Write out every record in full, exactly as written, please.

▸ **Extracted records**

──────────

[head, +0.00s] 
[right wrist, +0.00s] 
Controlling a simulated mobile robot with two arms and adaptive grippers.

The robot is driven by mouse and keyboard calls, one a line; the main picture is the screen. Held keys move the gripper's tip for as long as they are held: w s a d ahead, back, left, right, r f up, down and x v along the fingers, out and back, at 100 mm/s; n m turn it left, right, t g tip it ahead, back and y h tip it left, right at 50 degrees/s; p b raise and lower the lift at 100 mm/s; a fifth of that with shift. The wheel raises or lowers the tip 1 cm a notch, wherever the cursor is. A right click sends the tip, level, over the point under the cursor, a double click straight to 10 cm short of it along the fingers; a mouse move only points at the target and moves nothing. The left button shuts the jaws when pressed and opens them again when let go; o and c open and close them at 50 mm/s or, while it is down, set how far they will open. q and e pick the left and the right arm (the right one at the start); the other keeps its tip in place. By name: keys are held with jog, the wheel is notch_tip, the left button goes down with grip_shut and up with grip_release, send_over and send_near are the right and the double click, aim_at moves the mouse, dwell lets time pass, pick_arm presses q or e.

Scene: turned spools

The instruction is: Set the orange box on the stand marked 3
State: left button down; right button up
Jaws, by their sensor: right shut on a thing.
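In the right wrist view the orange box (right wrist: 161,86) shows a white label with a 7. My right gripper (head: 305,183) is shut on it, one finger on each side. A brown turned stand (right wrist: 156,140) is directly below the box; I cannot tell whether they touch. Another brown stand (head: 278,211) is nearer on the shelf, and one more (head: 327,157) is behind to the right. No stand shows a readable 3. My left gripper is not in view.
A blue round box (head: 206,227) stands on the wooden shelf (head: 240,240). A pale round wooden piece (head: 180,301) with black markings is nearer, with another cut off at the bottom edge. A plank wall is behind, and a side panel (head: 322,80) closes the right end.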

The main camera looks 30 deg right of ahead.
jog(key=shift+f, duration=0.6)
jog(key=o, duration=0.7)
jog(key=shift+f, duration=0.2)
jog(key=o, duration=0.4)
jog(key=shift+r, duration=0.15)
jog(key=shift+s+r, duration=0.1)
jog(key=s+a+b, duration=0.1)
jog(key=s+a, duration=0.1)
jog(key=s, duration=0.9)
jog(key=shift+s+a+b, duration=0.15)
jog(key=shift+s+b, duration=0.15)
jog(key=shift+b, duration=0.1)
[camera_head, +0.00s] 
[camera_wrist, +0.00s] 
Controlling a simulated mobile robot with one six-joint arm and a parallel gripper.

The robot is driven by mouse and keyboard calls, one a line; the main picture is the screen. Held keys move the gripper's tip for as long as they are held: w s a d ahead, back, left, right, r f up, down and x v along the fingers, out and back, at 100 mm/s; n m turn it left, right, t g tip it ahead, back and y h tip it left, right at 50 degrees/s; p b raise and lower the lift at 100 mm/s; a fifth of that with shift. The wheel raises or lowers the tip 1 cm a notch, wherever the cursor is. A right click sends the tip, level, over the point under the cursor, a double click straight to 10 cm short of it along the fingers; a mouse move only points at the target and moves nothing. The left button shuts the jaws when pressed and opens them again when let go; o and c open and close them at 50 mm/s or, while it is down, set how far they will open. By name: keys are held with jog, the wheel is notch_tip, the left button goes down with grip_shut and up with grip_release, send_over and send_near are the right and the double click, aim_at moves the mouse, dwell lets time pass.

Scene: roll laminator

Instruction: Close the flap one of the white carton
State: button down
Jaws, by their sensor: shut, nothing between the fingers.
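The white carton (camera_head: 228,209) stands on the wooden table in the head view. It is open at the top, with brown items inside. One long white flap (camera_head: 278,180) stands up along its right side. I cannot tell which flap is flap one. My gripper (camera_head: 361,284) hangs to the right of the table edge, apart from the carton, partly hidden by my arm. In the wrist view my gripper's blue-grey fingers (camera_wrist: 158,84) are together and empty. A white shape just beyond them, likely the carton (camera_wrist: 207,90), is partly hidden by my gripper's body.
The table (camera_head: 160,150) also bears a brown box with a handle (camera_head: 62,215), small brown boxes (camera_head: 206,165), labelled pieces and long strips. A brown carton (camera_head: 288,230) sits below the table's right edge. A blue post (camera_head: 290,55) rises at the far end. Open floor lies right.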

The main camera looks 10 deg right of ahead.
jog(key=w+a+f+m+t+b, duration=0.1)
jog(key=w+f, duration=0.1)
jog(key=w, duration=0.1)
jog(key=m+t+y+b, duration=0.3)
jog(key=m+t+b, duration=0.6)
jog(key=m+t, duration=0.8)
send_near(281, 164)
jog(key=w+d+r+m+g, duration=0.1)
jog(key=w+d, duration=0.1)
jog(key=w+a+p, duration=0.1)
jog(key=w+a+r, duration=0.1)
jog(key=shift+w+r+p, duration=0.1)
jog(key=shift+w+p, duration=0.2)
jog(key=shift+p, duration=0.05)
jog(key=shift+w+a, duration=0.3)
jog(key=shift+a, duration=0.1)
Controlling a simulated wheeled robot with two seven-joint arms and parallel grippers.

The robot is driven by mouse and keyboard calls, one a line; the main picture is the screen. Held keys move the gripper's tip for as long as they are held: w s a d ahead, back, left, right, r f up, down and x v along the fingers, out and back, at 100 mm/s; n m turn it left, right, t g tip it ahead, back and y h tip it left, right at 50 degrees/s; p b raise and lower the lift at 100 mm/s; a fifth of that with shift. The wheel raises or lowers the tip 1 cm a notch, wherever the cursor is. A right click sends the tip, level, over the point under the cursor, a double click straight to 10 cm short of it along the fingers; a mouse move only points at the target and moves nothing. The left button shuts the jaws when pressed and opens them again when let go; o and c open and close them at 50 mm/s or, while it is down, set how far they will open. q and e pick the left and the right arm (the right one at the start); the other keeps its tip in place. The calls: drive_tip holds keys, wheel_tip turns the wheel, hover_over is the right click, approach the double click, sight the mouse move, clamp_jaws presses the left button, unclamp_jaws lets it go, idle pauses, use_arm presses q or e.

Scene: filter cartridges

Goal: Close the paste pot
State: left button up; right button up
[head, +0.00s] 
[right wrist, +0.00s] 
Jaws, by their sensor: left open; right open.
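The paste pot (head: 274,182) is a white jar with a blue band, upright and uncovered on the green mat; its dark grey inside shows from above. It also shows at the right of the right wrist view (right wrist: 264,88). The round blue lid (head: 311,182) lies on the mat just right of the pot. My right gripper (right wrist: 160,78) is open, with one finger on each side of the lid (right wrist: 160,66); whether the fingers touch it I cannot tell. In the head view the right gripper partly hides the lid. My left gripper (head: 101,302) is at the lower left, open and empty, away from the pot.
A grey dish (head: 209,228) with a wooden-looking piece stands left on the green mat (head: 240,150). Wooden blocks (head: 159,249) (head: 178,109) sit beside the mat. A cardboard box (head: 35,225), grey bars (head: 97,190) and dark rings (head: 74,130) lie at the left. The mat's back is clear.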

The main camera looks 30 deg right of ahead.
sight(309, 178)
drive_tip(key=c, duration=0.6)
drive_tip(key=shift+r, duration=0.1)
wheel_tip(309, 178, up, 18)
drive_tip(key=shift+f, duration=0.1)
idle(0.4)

──────────

▸ **Answer to this exercise**
[head, +0.00s] 
[right wrist, +0.00s] 
Controlling a simulated mobile robot with two arms and adaptive grippers.

The robot is driven by mouse and keyboard calls, one a line; the main picture is the screen. Held keys move the gripper's tip for as long as they are held: w s a d ahead, back, left, right, r f up, down and x v along the fingers, out and back, at 100 mm/s; n m turn it left, right, t g tip it ahead, back and y h tip it left, right at 50 degrees/s; p b raise and lower the lift at 100 mm/s; a fifth of that with shift. The wheel raises or lowers the tip 1 cm a notch, wherever the cursor is. A right click sends the tip, level, over the point under the cursor, a double click straight to 10 cm short of it along the fingers; a mouse move only points at the target and moves nothing. The left button shuts the jaws when pressed and opens them again when let go; o and c open and close them at 50 mm/s or, while it is down, set how far they will open. q and e pick the left and the right arm (the right one at the start); the other keeps its tip in place. By name: keys are held with jog, the wheel is notch_tip, the left button goes down with grip_shut and up with grip_release, send_over and send_near are the right and the double click, aim_at moves the mouse, dwell lets time pass, pick_arm presses q or e.

Scene: turned spools

The instruction is: Set the orange box on the stand marked 3
State: left button down; right button up
Jaws, by their sensor: right shut on a thing.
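In the right wrist view the orange box (right wrist: 161,86) shows a white label with a 7. My right gripper (head: 305,183) is shut on it, one finger on each side. A brown turned stand (right wrist: 156,140) is directly below the box; I cannot tell whether they touch. Another brown stand (head: 278,211) is nearer on the shelf, and one more (head: 327,157) is behind to the right. No stand shows a readable 3. My left gripper is not in view.
A blue round box (head: 206,227) stands on the wooden shelf (head: 240,240). A pale round wooden piece (head: 180,301) with black markings is nearer, with another cut off at the bottom edge. A plank wall is behind, and a side panel (head: 322,80) closes the right end.

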The main camera looks 30 deg right of ahead.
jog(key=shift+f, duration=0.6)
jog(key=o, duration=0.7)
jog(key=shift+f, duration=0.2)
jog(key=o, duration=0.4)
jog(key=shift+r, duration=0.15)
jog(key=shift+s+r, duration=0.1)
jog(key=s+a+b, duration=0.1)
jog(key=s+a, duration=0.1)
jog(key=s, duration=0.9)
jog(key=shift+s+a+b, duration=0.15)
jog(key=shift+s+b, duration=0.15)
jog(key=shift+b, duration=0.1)
[camera_head, +0.00s] 
[camera_wrist, +0.00s] 
Controlling a simulated mobile robot with one six-joint arm and a parallel gripper.

The robot is driven by mouse and keyboard calls, one a line; the main picture is the screen. Held keys move the gripper's tip for as long as they are held: w s a d ahead, back, left, right, r f up, down and x v along the fingers, out and back, at 100 mm/s; n m turn it left, right, t g tip it ahead, back and y h tip it left, right at 50 degrees/s; p b raise and lower the lift at 100 mm/s; a fifth of that with shift. The wheel raises or lowers the tip 1 cm a notch, wherever the cursor is. A right click sends the tip, level, over the point under the cursor, a double click straight to 10 cm short of it along the fingers; a mouse move only points at the target and moves nothing. The left button shuts the jaws when pressed and opens them again when let go; o and c open and close them at 50 mm/s or, while it is down, set how far they will open. By name: keys are held with jog, the wheel is notch_tip, the left button goes down with grip_shut and up with grip_release, send_over and send_near are the right and the double click, aim_at moves the mouse, dwell lets time pass.

Scene: roll laminator

Instruction: Close the flap one of the white carton
State: button down
Jaws, by their sensor: shut, nothing between the fingers.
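The white carton (camera_head: 228,209) stands on the wooden table in the head view. It is open at the top, with brown items inside. One long white flap (camera_head: 278,180) stands up along its right side. I cannot tell which flap is flap one. My gripper (camera_head: 361,284) hangs to the right of the table edge, apart from the carton, partly hidden by my arm. In the wrist view my gripper's blue-grey fingers (camera_wrist: 158,84) are together and empty. A white shape just beyond them, likely the carton (camera_wrist: 207,90), is partly hidden by my gripper's body.
The table (camera_head: 160,150) also bears a brown box with a handle (camera_head: 62,215), small brown boxes (camera_head: 206,165), labelled pieces and long strips. A brown carton (camera_head: 288,230) sits below the table's right edge. A blue post (camera_head: 290,55) rises at the far end. Open floor lies right.

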The main camera looks 10 deg right of ahead.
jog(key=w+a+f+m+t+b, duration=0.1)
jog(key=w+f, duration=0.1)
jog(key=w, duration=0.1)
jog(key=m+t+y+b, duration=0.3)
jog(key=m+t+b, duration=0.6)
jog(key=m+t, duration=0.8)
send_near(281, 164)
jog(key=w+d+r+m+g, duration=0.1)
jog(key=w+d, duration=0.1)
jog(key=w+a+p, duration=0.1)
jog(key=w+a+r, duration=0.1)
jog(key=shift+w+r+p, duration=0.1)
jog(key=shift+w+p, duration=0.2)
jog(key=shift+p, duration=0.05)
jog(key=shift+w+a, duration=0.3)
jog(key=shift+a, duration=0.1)
Controlling a simulated wheeled robot with two seven-joint arms and parallel grippers.

The robot is driven by mouse and keyboard calls, one a line; the main picture is the screen. Held keys move the gripper's tip for as long as they are held: w s a d ahead, back, left, right, r f up, down and x v along the fingers, out and back, at 100 mm/s; n m turn it left, right, t g tip it ahead, back and y h tip it left, right at 50 degrees/s; p b raise and lower the lift at 100 mm/s; a fifth of that with shift. The wheel raises or lowers the tip 1 cm a notch, wherever the cursor is. A right click sends the tip, level, over the point under the cursor, a double click straight to 10 cm short of it along the fingers; a mouse move only points at the target and moves nothing. The left button shuts the jaws when pressed and opens them again when let go; o and c open and close them at 50 mm/s or, while it is down, set how far they will open. q and e pick the left and the right arm (the right one at the start); the other keeps its tip in place. The calls: drive_tip holds keys, wheel_tip turns the wheel, hover_over is the right click, approach the double click, sight the mouse move, clamp_jaws presses the left button, unclamp_jaws lets it go, idle pauses, use_arm presses q or e.

Scene: filter cartridges

Goal: Close the paste pot
State: left button up; right button up
[head, +0.00s] 
[right wrist, +0.00s] 
Jaws, by their sensor: left open; right open.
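The paste pot (head: 274,182) is a white jar with a blue band, upright and uncovered on the green mat; its dark grey inside shows from above. It also shows at the right of the right wrist view (right wrist: 264,88). The round blue lid (head: 311,182) lies on the mat just right of the pot. My right gripper (right wrist: 160,78) is open, with one finger on each side of the lid (right wrist: 160,66); whether the fingers touch it I cannot tell. In the head view the right gripper partly hides the lid. My left gripper (head: 101,302) is at the lower left, open and empty, away from the pot.
A grey dish (head: 209,228) with a wooden-looking piece stands left on the green mat (head: 240,150). Wooden blocks (head: 159,249) (head: 178,109) sit beside the mat. A cardboard box (head: 35,225), grey bars (head: 97,190) and dark rings (head: 74,130) lie at the left. The mat's back is clear.

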The main camera looks 30 deg right of ahead.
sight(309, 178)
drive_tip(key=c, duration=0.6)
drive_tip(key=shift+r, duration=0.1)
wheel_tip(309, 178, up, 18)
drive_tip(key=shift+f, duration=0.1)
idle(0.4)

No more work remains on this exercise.